Many cities have already launched ambitious plans for turning gray to green, such as Los Angeles' Million Trees LA project, which aims to plant a million trees in the Californian city over several years.

Trees take up CO2 and turn it into carbon in their trunks, branches, and leaves, so planting more trees helps counter some of the excess CO2 in the air.

Likewise trees also cool cities and reduce the need for air-conditioning, according to urban forest expert David Nowak of the U.S. Forest Service in Syracuse, New York.

By planting trees around buildings, he added, "you avoid about four times more CO2 emissions than the trees sequester."

Study leader Churkina added that "people could [also] try to store more carbon in gardens by smart management of the land. The carbon storage in lawns is quite amazing."

Tricky Balance

However, figuring out whether more lawns or trees in cities would actually fight global warming "can be tricky," said earth scientist Diane Pataki of the University of California, in Irvine.

"Managing urban soils to store more carbon can use energy, and those fossil fuel emissions have to be taken into account," said Pataki, who was not involved in the research.

For example, the process of making fertilizer typically burns a lot of natural gas. Later, when the fertilizer breaks down in the soils, it releases nitrous oxide—also known as N2O, or laughing gas.

(Related: "Laughing Gas Biggest Threat to Ozone Layer, Study Says.")

Since N2O is a much more powerful greenhouse gas than CO2, fertilizer can offset some or all of the carbon gain, Pataki added.

Study leader Churkina agreed. "You have to follow the whole life cycle of things, and cannot just think of carbon storage."

Waste to Energy

Building wood houses instead of using concrete could also help, said Leif Gustavsson, an expert on sustainable technologies at the Mid Sweden University in Õstersund.
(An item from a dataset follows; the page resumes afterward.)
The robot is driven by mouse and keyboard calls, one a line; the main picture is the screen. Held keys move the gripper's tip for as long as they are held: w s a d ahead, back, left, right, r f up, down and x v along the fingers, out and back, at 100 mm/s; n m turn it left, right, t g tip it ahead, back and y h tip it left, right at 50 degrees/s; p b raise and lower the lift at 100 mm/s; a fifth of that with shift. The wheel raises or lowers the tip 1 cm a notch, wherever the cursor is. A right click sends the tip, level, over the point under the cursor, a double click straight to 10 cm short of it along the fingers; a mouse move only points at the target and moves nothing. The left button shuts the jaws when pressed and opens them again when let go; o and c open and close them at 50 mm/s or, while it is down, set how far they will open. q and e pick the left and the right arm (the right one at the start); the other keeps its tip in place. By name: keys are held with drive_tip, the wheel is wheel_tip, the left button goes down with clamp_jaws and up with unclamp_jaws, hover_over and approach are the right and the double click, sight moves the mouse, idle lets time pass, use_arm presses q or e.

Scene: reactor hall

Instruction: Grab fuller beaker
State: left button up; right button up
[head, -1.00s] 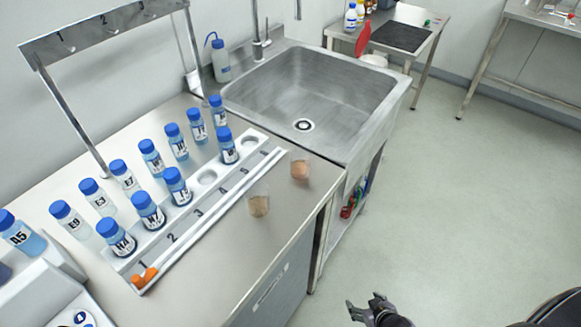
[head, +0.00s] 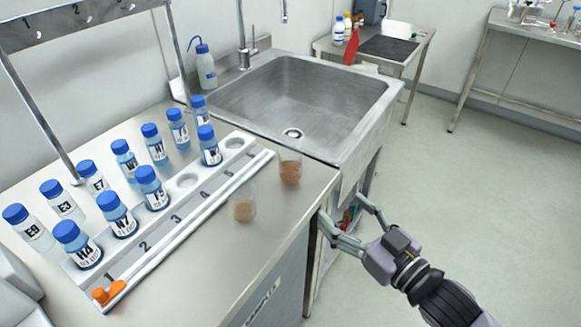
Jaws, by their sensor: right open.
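Two small glass beakers stand upright on the steel bench near its right edge. The farther beaker (head: 290,170) holds reddish-brown liquid that fills much of it. The nearer beaker (head: 242,207) holds a paler tan content; its rim is faint, so its level is harder to judge. My right gripper (head: 345,212) is open and empty, its fingers pointing toward the bench edge, to the right of both beakers and apart from them. My left gripper is not in view.
A white numbered rack (head: 165,215) with several blue-capped bottles stands left of the beakers. An orange object (head: 108,293) lies at its near end. A steel sink (head: 295,95) lies behind the beakers. Open floor (head: 480,210) is to the right.

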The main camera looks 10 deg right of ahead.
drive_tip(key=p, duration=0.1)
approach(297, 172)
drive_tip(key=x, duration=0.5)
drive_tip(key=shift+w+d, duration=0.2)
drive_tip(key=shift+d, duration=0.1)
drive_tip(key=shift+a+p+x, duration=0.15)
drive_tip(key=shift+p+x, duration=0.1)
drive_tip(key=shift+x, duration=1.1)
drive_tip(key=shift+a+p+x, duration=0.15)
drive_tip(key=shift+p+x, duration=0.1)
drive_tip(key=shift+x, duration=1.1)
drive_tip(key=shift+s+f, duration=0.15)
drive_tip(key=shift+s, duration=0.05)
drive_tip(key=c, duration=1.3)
However, the main benefit comes from better use of waste from wood industry and construction, not the carbon stored in the structures, said Gustavsson, who was not involved in the new research.

Of the wood harvested for building materials in Sweden, his research found, only about 25 percent winds up in the buildings, while the rest becomes waste.

"We should use all of the byproducts to replace fossil fuels," he said, burning them instead of coal, oil, or natural gas to generate electricity or heat.

Bricks and concrete also require a lot of energy to create, the new research suggests, whereas harvesting sustainably grown wood uses much less energy—another carbon savings.

(Related: "Hot New High-Tech Energy Source Is ... Wood?")

Overall "it's a good thing if you can increase the carbon stored in society," he said.

"Everything makes a small difference."